Pois bem, no caso concreto, a parte requerente, ao desdobrar um único pedido em outras ações, não escolhe a via mais adequada a fim de propiciar ao Estado-Juiz uma atuação mais eficiente e em benefício da comunidade em geral, o que resulta na falta de interesse processual, na modalidade inadequação do pedido, com fundamento no art. 485, VI, CPC.
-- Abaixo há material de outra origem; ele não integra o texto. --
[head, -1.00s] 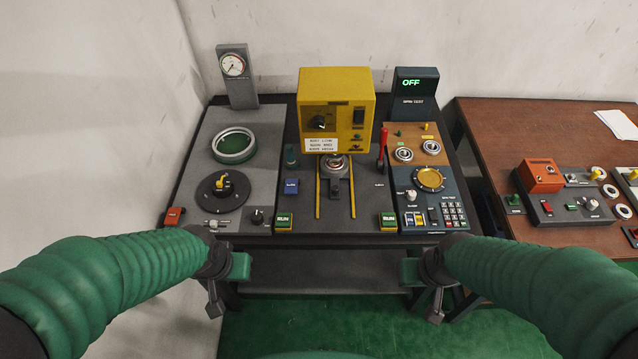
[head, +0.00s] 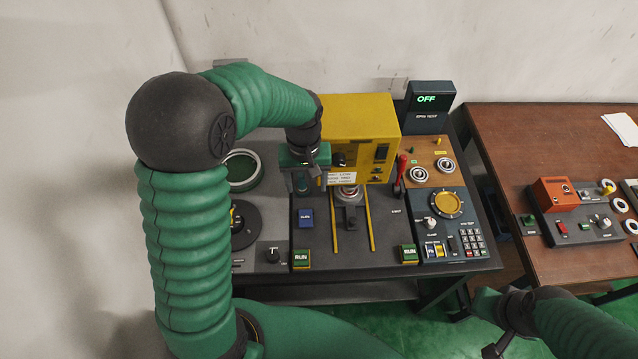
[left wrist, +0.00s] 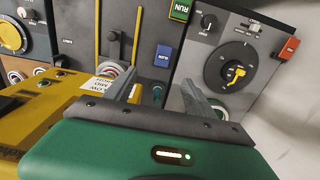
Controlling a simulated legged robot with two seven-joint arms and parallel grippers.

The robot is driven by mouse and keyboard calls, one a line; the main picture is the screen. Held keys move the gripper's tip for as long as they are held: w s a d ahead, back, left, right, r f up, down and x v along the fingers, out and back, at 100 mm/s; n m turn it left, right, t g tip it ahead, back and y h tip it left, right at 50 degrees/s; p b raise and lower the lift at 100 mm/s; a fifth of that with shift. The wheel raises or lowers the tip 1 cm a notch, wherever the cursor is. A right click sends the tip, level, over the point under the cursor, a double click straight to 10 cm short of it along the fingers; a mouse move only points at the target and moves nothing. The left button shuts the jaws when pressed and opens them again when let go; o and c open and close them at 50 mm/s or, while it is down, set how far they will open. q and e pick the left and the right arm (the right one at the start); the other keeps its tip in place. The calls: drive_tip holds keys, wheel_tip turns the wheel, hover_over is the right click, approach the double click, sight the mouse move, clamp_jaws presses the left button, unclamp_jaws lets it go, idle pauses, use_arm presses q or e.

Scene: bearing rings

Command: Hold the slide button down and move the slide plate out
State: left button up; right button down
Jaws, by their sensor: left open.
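The blue slide button (head: 306,219) is on the dark middle panel, left of the yellow rails; it also shows in the left wrist view (left wrist: 163,54). The dark slide plate (head: 351,217) lies between the rails in front of the yellow machine, with a metal ring (head: 347,193) at its back end, partly under the machine. My left gripper (head: 312,168) is above the panel at the machine's left side, behind the blue button and apart from it. Its fingers (left wrist: 158,92) are open and empty. My right gripper (head: 497,347) is low at the right, away from the panel; its jaws are unclear.
The yellow machine (head: 362,125) stands close to my left gripper. A red lever (head: 401,170) is to its right. Green RUN buttons (head: 301,258) sit at the front edge. My left arm covers much of the left panel. A brown table (head: 540,135) stands at the right.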

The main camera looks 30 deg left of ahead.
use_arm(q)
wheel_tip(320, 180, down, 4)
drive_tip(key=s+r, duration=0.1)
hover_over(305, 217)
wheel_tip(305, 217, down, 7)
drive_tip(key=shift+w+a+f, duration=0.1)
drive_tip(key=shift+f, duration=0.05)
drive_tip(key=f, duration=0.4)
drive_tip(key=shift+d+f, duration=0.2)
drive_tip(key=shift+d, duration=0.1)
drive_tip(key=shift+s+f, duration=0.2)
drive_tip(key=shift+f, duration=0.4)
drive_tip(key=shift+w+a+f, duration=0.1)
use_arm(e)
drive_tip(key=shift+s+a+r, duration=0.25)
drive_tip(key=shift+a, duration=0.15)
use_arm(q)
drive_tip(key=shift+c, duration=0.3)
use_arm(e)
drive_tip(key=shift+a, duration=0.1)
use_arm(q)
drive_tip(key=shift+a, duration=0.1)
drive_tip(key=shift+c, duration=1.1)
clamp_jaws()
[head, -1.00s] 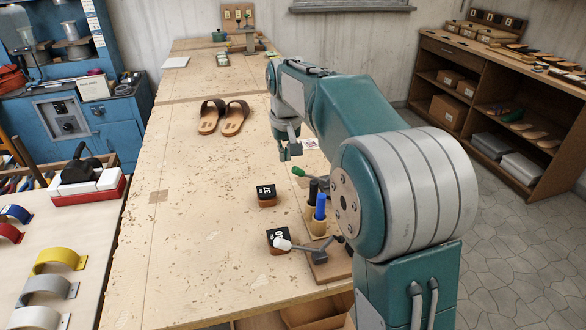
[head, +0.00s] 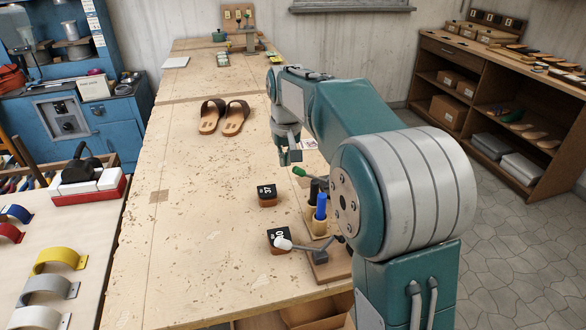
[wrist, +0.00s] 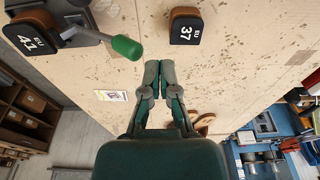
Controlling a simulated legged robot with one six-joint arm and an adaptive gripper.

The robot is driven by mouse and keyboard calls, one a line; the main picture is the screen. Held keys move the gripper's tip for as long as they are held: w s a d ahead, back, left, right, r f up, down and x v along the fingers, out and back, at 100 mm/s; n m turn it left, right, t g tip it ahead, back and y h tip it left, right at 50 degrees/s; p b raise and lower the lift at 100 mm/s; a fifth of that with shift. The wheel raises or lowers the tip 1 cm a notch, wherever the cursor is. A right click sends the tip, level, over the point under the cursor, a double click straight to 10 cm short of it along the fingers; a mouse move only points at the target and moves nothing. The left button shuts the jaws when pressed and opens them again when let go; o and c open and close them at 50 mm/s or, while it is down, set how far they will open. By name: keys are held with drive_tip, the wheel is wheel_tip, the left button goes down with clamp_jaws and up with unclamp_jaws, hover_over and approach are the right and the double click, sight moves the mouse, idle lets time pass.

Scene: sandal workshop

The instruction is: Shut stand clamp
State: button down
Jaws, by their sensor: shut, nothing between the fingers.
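The stand's wooden base (head: 338,266) is at the front right edge of the bench in the head view, partly hidden by my arm. In the wrist view the green handle (wrist: 127,47) runs from a dark grey clamp body (wrist: 75,18), cut off by the frame. I cannot tell whether the clamp is closed. My gripper (wrist: 159,68) is shut and empty, beside the green handle and apart from it in the picture.
Dark number blocks (head: 266,193) (head: 278,239) sit left of the stand. A pair of sandals (head: 223,117) lies farther back. The bench's left middle is clear. A shelf unit (head: 500,105) stands across the floor at right.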

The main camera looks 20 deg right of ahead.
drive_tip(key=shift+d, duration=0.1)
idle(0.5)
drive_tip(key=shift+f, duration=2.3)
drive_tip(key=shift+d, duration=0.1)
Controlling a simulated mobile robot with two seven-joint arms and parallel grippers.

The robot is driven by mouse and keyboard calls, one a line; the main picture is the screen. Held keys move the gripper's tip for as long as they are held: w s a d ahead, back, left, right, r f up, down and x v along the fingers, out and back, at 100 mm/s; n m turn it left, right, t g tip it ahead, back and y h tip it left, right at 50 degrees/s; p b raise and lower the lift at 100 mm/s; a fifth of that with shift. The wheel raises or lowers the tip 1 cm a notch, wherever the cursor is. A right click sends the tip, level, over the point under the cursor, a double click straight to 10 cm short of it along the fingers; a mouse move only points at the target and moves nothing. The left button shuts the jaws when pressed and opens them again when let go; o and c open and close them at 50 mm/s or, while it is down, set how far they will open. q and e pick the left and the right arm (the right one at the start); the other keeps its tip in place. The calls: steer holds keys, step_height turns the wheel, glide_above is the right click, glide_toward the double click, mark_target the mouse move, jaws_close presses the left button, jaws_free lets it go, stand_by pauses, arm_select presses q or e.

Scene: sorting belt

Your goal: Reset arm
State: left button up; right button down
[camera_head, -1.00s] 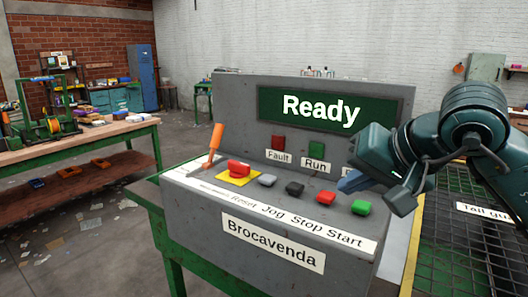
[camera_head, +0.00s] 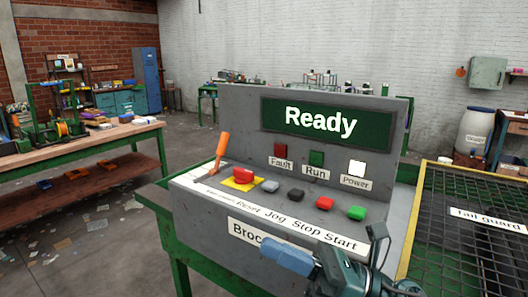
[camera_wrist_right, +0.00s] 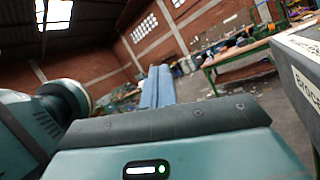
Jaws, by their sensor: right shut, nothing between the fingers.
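My right gripper (camera_head: 287,257) is shut and empty, with blue fingers pointing left in the head view. It is low in front of the control console (camera_head: 205,205), over part of its "Brocavenda" label. In the right wrist view the closed blue fingers (camera_wrist_right: 157,88) point away into the room with nothing between them. The console display (camera_head: 325,123) reads "Ready". The console has an orange lever (camera_head: 219,150), a red switch on a yellow plate (camera_head: 243,175), and grey, black, red and green buttons. My left gripper is not in view.
A mesh-topped tail guard (camera_head: 440,200) with a yellow edge stands right of the console. A white barrel (camera_head: 473,133) is behind it. A wooden workbench (camera_head: 90,145) stands at left. The console's edge (camera_wrist_right: 290,50) shows at right in the wrist view.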

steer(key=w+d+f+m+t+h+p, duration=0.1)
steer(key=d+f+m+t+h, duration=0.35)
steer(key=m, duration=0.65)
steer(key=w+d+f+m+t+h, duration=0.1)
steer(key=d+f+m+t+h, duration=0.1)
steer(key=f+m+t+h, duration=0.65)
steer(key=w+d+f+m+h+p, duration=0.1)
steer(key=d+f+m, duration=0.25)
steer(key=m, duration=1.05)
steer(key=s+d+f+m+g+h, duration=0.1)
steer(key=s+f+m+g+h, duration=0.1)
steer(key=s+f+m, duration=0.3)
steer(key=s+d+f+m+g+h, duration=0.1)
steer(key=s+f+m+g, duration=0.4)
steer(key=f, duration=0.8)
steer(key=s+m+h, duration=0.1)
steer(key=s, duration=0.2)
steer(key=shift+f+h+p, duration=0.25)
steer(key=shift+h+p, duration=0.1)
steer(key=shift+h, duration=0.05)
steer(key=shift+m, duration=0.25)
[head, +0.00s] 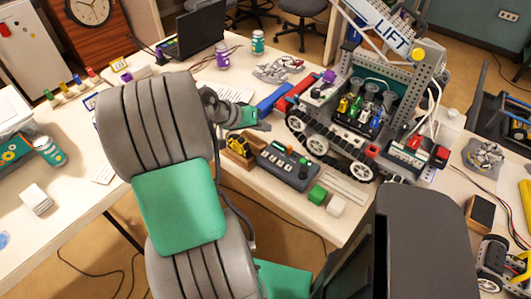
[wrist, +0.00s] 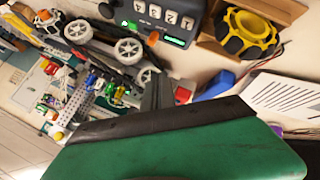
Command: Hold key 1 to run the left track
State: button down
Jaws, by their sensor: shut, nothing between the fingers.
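The dark control box (head: 288,165) lies on the table, with a row of small keys, a black knob and a green-lit display. In the wrist view the box (wrist: 128,12) is at the top, its numbered keys (wrist: 160,14) turned; I cannot surely tell which is key 1. The tracked robot (head: 335,130) with white wheels stands behind the box; it also shows in the wrist view (wrist: 95,55). My gripper (head: 262,126) is shut and empty, behind and left of the box, apart from the keys. In the wrist view its dark tips (wrist: 158,92) point toward the box.
A yellow-and-black wheel in a cardboard tray (head: 238,150) sits left of the box. A green block (head: 317,194) and a white block (head: 335,206) lie at its right. A blue bar (head: 275,98) lies behind my gripper. The LIFT tower (head: 390,38) rises behind.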

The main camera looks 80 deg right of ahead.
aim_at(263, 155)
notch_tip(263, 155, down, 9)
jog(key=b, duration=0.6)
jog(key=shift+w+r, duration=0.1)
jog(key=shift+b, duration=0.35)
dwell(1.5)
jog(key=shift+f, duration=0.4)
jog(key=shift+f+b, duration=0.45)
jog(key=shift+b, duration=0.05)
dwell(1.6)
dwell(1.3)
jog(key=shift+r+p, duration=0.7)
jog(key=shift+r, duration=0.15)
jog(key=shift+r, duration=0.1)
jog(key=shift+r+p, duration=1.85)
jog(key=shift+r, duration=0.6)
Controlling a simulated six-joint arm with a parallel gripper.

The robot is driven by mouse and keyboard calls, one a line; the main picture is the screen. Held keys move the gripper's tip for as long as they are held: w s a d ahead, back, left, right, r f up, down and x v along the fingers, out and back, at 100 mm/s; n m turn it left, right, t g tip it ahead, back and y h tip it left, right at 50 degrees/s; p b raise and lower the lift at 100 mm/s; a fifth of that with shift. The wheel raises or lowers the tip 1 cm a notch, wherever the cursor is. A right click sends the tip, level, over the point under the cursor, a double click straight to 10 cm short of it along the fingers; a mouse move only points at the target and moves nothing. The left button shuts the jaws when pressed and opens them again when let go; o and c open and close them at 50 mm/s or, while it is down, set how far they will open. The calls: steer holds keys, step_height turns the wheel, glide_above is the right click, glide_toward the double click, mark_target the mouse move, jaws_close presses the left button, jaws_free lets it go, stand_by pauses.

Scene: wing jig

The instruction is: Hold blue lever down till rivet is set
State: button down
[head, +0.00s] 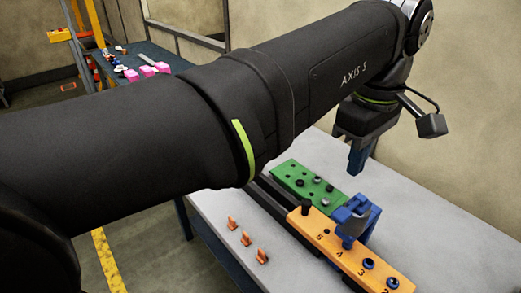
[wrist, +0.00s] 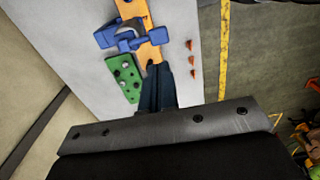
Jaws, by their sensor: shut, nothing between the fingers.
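The blue riveting tool (head: 357,220) with a grey cylindrical part straddles the orange numbered bar (head: 385,272). Its blue lever (wrist: 157,36) ends in a block over the bar in the wrist view; I cannot tell how far down it is. My gripper (head: 356,172) hangs in the air above and behind the tool, fingers pointing down. In the wrist view my gripper (wrist: 157,66) is shut and empty, apart from the lever. The bar has several blue-ringed holes and a black peg (head: 306,207). Whether a rivet sits under the tool is hidden.
A green plate (head: 288,172) with black and grey rivets lies beside the bar. Several small orange clips (head: 246,239) stand on the pale table (head: 215,206). A dark bench (head: 150,55) with pink blocks stands farther back. The table is clear right of the tool.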

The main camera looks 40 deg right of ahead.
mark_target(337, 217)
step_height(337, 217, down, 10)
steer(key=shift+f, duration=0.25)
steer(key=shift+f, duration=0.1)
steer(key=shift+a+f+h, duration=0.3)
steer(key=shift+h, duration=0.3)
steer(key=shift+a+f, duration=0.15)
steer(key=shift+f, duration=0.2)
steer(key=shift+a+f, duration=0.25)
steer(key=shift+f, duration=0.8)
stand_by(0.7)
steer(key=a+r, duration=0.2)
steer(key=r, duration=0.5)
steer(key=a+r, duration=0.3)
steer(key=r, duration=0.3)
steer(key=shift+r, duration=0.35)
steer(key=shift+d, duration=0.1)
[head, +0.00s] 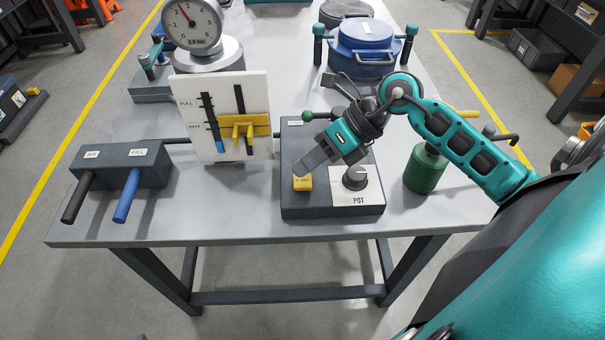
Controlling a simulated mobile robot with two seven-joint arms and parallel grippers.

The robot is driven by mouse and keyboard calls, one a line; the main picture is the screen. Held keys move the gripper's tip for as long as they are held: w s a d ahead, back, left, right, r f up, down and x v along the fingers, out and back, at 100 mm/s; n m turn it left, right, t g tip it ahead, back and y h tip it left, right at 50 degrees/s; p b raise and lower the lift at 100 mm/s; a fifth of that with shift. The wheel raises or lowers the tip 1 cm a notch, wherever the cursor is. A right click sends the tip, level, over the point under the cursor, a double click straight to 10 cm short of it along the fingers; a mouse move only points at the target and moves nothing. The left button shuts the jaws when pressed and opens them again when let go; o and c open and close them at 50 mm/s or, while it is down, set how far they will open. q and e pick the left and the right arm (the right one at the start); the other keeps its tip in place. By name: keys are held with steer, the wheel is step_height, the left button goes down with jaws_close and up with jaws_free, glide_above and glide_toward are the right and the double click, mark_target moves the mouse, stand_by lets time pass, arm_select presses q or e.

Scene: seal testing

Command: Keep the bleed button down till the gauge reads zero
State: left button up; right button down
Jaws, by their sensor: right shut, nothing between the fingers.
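The yellow bleed button (303,183) sits at the front left of a dark grey control box (332,213) on the table. My right gripper (299,171) is shut and empty, its fingertips pointing down at the button's back edge. They appear to be on or just above the button; I cannot tell whether it is pressed in. The round gauge (191,24) stands at the back left, its needle pointing up and left, away from straight up. My left gripper is not in view.
A black knob (355,177) sits right of the button. A white level panel (222,140) with a yellow slider and a box with black and blue levers (127,195) stand left. A green cylinder (425,168) is right; a blue lidded pot (362,45) is behind.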

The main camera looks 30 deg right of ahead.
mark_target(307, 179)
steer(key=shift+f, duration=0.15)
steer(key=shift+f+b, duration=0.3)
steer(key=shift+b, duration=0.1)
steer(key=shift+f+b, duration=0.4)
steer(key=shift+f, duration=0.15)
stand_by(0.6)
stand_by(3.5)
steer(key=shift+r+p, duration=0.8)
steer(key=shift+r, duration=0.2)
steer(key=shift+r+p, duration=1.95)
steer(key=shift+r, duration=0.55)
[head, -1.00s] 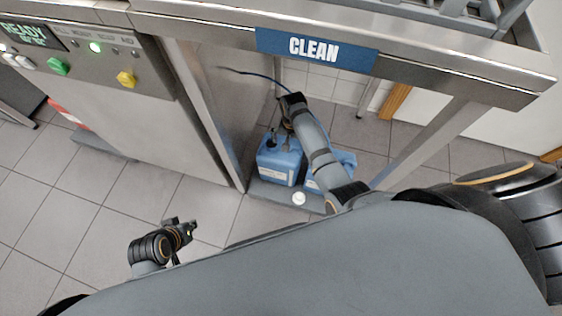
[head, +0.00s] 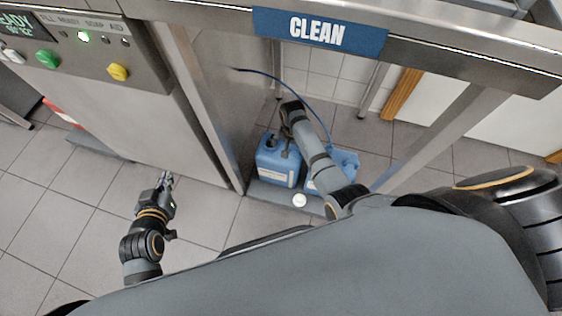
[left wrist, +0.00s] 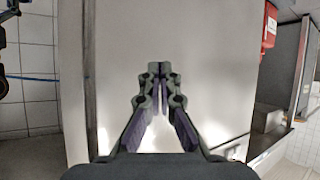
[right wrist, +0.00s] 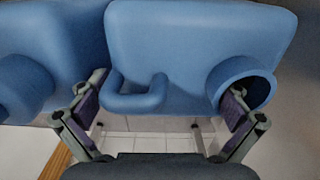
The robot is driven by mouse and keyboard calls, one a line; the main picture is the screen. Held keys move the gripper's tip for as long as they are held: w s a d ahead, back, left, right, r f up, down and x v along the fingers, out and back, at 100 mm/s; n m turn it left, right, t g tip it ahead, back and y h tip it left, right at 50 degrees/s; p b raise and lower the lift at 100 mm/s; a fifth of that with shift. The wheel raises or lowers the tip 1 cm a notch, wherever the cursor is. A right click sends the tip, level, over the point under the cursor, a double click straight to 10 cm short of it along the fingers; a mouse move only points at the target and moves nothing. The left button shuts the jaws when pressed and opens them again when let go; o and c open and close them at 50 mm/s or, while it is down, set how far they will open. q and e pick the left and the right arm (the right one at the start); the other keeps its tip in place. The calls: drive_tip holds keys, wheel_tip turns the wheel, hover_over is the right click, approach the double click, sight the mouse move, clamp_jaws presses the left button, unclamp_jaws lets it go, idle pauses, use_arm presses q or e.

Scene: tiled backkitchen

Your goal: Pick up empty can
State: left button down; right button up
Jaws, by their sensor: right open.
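Two blue cans stand under the steel counter in the head view: a left can (head: 277,168) with an open mouth and a right can (head: 341,163), partly behind my right arm. My right gripper (head: 285,148) is over the left can. In the right wrist view it (right wrist: 160,105) is open, with a blue can (right wrist: 200,45) ahead, its handle (right wrist: 140,98) between the fingers and not gripped. A second can (right wrist: 55,55) shows beside it. My left gripper (head: 166,180) is shut and empty over the floor; its fingertips (left wrist: 158,70) meet in the left wrist view.
The cans stand on a low grey base (head: 268,197) with a white cap (head: 300,200) at its front. A blue hose (head: 315,108) curves behind my right arm. A counter leg (head: 208,110) and the steel machine (head: 130,125) are on the left. Tiled floor is clear in front.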

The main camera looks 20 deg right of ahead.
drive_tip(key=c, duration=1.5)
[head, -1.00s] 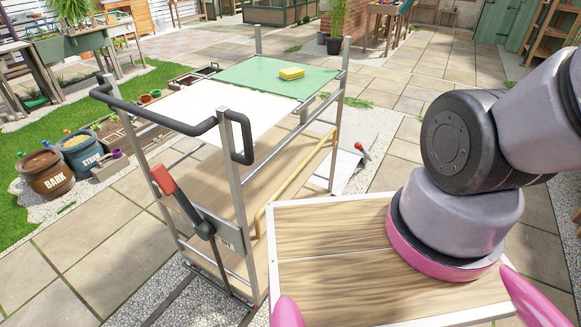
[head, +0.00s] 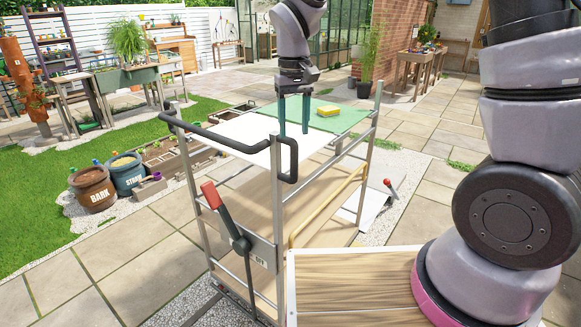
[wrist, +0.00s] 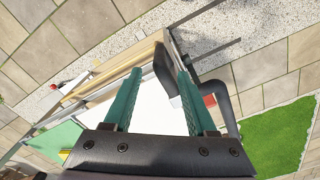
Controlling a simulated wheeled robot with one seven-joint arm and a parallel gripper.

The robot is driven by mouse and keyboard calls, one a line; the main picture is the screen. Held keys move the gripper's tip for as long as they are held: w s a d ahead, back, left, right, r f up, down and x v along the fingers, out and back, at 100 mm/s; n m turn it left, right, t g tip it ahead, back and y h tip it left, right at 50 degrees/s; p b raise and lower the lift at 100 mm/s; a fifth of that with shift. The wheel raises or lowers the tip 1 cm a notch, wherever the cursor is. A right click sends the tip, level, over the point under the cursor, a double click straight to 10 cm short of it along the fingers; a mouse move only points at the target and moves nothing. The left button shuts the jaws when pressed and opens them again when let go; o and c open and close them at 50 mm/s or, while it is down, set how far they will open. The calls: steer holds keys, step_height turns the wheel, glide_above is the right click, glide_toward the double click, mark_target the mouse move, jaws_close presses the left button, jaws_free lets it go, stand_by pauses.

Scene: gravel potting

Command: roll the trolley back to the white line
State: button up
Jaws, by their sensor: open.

Vale salientar, ainda, que tal entendimento não está isolado na jurisprudência, mas, ao contrário, já existem precedentes em diversos Tribunais, a exemplo do TJRS, TJSP e TJRJ. A seguir, transcreveremos algumas ementas de Acórdãos para ilustrar o posicionamento aqui adotado.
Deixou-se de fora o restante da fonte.